Однажды, когда Шевелев был дежурным, несколько мальчишек по предварительному сговору забрались в дежурную комнату во время отсутствия воспитателя и подложили под рваную обшивку спинки кресла губку, пропитанную чернилами. Мы все с наслаждением ожидали последствий. Вечером ничего не произошло, и мы были разочарованы, думая, что наш трюк не удался. На другое утро, перед чаем, Шевелев нас всех выстроил и произнес короткое слово, но которое запало в наши сердца. Он нас не ругал, не кричал, а говорил тихо, в его голосе чувствовались скорбь и слезы. Он сказал, что, сев в кресло, почувствовал мокроту на спине. Дотронувшись рукой до мокрого места, он увидел, что его рука в чернилах. Осмотрев кресло, он все понял.

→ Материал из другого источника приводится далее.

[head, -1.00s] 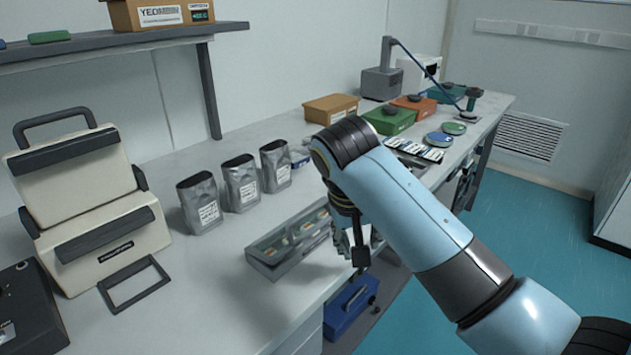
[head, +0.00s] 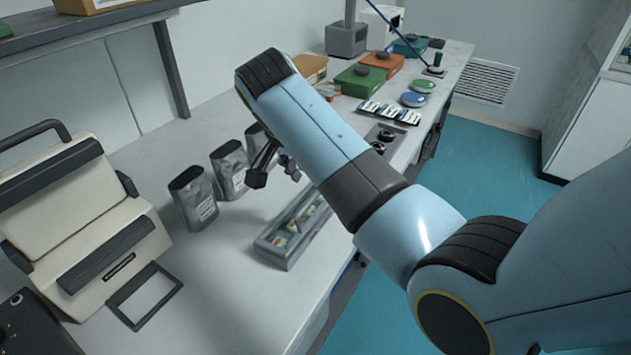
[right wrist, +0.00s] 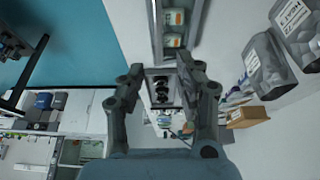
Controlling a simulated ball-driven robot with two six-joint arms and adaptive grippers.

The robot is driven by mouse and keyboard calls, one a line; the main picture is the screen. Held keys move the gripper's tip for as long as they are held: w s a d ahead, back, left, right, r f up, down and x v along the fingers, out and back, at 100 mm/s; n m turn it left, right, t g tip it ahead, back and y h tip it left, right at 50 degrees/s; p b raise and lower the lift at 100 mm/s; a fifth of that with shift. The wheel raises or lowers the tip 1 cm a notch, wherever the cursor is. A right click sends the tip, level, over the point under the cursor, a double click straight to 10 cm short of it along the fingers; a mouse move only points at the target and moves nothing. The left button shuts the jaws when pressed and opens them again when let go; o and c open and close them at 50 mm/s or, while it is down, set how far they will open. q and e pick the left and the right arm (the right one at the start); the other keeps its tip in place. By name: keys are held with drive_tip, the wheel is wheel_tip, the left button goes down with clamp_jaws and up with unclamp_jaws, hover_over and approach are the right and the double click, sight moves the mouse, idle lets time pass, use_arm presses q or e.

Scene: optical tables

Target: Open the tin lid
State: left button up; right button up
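I cannot tell for sure which thing is the tin. A long grey case (head: 285,258) with small containers inside lies near the bench's front edge, and it also shows in the right wrist view (right wrist: 157,32). My right gripper (head: 273,172) is above the bench, behind the case and close to the foil pouches. In the right wrist view its two fingers (right wrist: 158,75) are wide apart, with nothing held. A dark tray with round black pieces (right wrist: 161,90) shows beyond the gap between them. My left gripper is out of view.
Silver pouches (head: 196,200) stand along the back. A cream instrument (head: 85,225) stands at left. Green (head: 359,80) and orange (head: 382,64) boxes, and round green and blue discs (head: 413,99), sit at the far end. Bench is bare between pouches and case.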

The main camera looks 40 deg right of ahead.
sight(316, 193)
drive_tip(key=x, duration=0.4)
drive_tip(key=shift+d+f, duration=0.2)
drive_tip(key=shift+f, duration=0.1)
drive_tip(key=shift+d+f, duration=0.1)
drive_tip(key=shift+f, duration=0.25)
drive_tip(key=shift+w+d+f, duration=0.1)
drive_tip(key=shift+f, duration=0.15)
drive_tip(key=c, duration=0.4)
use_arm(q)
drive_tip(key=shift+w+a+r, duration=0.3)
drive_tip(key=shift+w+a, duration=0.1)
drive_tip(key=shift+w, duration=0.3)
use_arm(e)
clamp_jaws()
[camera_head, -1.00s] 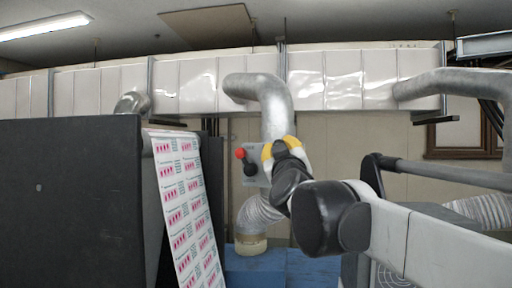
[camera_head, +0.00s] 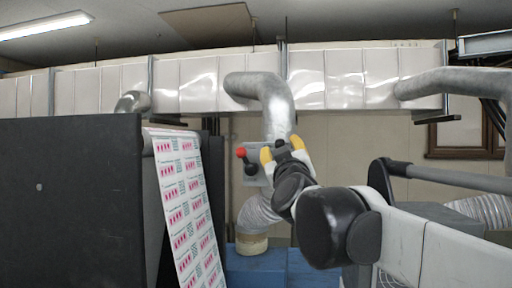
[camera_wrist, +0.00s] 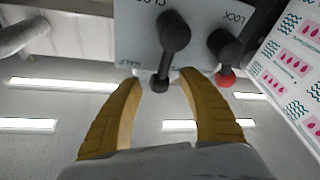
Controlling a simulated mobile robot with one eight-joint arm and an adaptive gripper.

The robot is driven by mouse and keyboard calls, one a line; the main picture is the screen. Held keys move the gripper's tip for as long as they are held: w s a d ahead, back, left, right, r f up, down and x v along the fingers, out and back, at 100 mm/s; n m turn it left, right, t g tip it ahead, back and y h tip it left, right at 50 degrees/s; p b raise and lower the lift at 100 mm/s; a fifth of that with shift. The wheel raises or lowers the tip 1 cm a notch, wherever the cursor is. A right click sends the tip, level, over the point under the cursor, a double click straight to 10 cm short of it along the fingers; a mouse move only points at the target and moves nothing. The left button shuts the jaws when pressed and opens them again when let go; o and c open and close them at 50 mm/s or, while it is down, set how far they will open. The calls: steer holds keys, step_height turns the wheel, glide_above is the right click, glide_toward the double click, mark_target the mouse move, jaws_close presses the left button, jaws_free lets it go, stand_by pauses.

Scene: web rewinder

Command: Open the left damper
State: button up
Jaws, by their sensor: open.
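The damper's grey control plate (camera_head: 258,180) is mounted on the duct pipe (camera_head: 266,100), in the middle of the head view. A lever with a red knob (camera_head: 240,152) and a black-knobbed lever (camera_head: 250,168) stick out at its left. In the wrist view the plate (camera_wrist: 140,40) is lettered "HALF" and "LOCK", with another word cut off. The black lever (camera_wrist: 174,38) points down with its knob between my fingertips; contact cannot be told. The red-tipped lever (camera_wrist: 224,50) is outside my right finger. My gripper (camera_head: 281,149) is open at the plate; it also shows in the wrist view (camera_wrist: 161,80).
A dark machine panel (camera_head: 70,200) and a printed web (camera_head: 185,200) stand to the left, and the web (camera_wrist: 292,60) is near at right in the wrist view. A flexible hose (camera_head: 258,216) hangs below the plate. A large white duct (camera_head: 340,80) runs above.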

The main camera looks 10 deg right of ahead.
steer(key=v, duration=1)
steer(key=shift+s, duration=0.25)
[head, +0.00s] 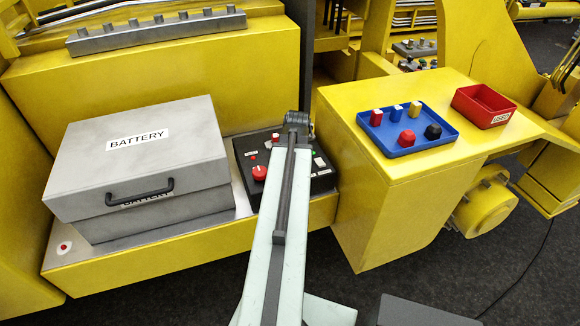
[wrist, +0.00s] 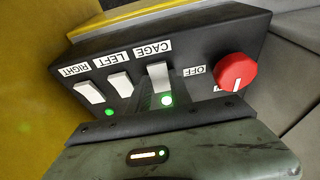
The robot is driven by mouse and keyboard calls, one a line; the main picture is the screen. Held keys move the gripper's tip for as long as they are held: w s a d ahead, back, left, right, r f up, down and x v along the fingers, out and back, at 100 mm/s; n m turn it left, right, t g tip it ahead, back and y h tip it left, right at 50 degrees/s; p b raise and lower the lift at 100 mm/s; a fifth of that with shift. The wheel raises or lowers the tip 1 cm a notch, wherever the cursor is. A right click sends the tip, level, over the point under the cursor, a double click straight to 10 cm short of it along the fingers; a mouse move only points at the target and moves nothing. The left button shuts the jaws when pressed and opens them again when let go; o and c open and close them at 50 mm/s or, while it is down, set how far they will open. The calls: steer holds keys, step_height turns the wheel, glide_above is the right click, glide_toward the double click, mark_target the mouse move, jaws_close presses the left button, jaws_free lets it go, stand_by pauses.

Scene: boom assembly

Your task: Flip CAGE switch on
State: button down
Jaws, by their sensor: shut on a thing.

Дальше он сказал примерно следующее: «Вы поступили нехорошо. Чего вы достигли? Вы меня действительно неизвестно за что обидели; вы испортили мой единственный приличный вицмундир. Мне, едва перебивающемуся с большой семьей на получаемое жалованье, вы причинили действительно большой ущерб. Хорошенько подумайте о том, что вы сделали, и вам будет стыдно. Я на вас не сержусь, потому что вы не понимали, что вы делали. Мне вас просто жалко». Эти слова глубоко запали в сердца многих из нас. Нам действительно стало стыдно, и мы поняли, что сделали большую гадость.
По географии был хороший учитель, но и он как-то не умел привить любовь к предмету.

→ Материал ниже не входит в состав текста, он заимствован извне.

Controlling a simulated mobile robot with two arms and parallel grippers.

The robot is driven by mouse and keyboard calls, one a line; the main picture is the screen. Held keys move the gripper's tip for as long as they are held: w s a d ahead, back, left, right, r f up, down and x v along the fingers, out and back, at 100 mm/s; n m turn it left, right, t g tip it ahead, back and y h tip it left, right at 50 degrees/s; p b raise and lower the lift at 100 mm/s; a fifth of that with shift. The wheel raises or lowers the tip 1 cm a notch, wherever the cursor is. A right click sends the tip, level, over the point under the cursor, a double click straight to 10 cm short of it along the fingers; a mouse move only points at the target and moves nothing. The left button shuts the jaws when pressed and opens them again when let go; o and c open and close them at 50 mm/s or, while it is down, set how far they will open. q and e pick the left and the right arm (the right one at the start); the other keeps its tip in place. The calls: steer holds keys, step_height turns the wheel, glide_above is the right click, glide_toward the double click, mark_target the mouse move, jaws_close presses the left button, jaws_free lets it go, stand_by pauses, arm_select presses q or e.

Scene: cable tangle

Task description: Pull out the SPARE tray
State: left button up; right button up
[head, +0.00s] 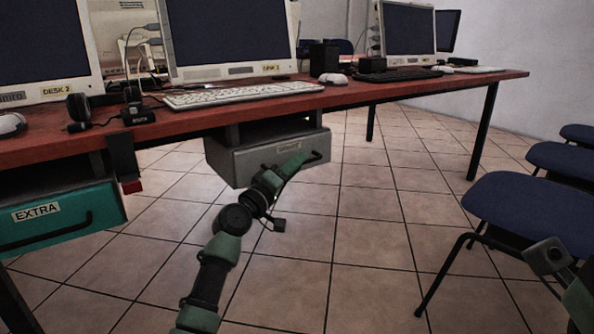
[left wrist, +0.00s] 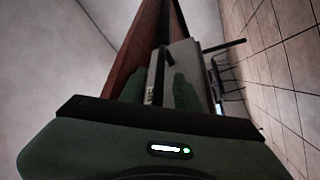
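The grey tray (head: 255,160) hangs under the middle of the red desk and looks pushed in. A pale label (head: 296,145) is on its front, too blurred and partly covered to read for sure. Its dark handle (head: 318,157) shows just past my left gripper (head: 297,160), which is at the tray front. In the left wrist view my two green fingers (left wrist: 160,90) stand apart, with the grey tray front (left wrist: 186,62) ahead and the dark handle (left wrist: 168,56) in line with the gap. I see no clear contact. Only part of my right arm shows, at the lower right.
A teal tray labelled EXTRA (head: 60,222) hangs at the left. The red desk (head: 350,98) above carries monitors, a white keyboard (head: 240,94), a headset and speakers. Blue chairs (head: 535,215) stand at the right. The tiled floor (head: 370,215) before the grey tray is clear.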

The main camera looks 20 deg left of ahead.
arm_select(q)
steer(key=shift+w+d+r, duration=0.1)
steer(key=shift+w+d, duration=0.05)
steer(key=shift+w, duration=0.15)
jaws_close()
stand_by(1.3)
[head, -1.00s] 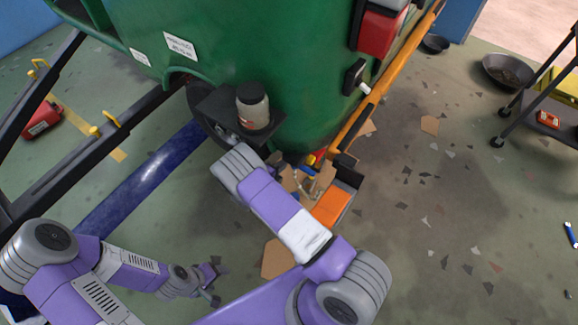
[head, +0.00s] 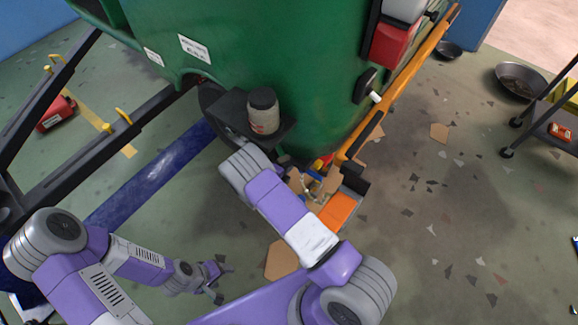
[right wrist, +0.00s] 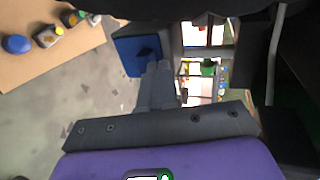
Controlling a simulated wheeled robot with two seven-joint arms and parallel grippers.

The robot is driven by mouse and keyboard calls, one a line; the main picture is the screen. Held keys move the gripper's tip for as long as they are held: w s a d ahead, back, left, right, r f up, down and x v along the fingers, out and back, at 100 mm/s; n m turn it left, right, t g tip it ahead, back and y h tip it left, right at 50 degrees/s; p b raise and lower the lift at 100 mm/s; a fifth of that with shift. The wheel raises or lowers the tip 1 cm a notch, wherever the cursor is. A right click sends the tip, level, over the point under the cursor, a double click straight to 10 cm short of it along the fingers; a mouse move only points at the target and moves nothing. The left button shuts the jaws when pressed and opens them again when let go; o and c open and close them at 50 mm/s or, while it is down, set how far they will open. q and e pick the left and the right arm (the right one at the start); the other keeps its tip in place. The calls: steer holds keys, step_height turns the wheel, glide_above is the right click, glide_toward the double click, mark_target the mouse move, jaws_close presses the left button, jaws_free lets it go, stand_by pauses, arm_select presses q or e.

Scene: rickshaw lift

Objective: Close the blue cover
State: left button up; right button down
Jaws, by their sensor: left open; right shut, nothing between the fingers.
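A blue block-like piece (right wrist: 135,55) shows in the right wrist view, just beyond my right gripper (right wrist: 158,70); I cannot tell whether it is the blue cover. The gripper's fingers are shut and empty. They overlap the blue piece's right side in the picture, and contact cannot be told. In the head view my right arm reaches up to the green rickshaw (head: 290,75), and its gripper is hidden. My left gripper (head: 222,283) is open and empty, low over the floor at the lower middle.
A jar (head: 263,110) sits in a black holder on the rickshaw. Cardboard and an orange-topped box (head: 337,212) lie below. A long blue strip (head: 155,178) and dark shafts are at left. A dark pan (head: 520,82) and cart are at right. Floor on the right is mostly clear, with scraps.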

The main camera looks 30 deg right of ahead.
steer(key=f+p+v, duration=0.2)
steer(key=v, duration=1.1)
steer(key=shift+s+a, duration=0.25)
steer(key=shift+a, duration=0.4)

По иностранным языкам были очень слабые преподаватели. Французский язык преподавал старик Гоното, который был больше хохол, чем француз. Любимой его поговоркой было «Я старый горобец и меня на мякине не проведешь». Учителем немецкого языка был Штединг, добродушный немец, над которым мы все смеялись и которому устраивали самые различные гадости. Трудно себе представить, чего мы только не вытворяли: напускали весной в класс целые тучи майских жуков; вымазывали кресло немца и его стол чернилами; устраивали за досками чертиков, которые путем сложных приспособлений выскакивали из-за досок во время уроков; устраивали кошачьи концерты и т. д. и т. п. Наконец, даже качали немца во время уроков, подбрасывая высоко к потолку и угощая щипками.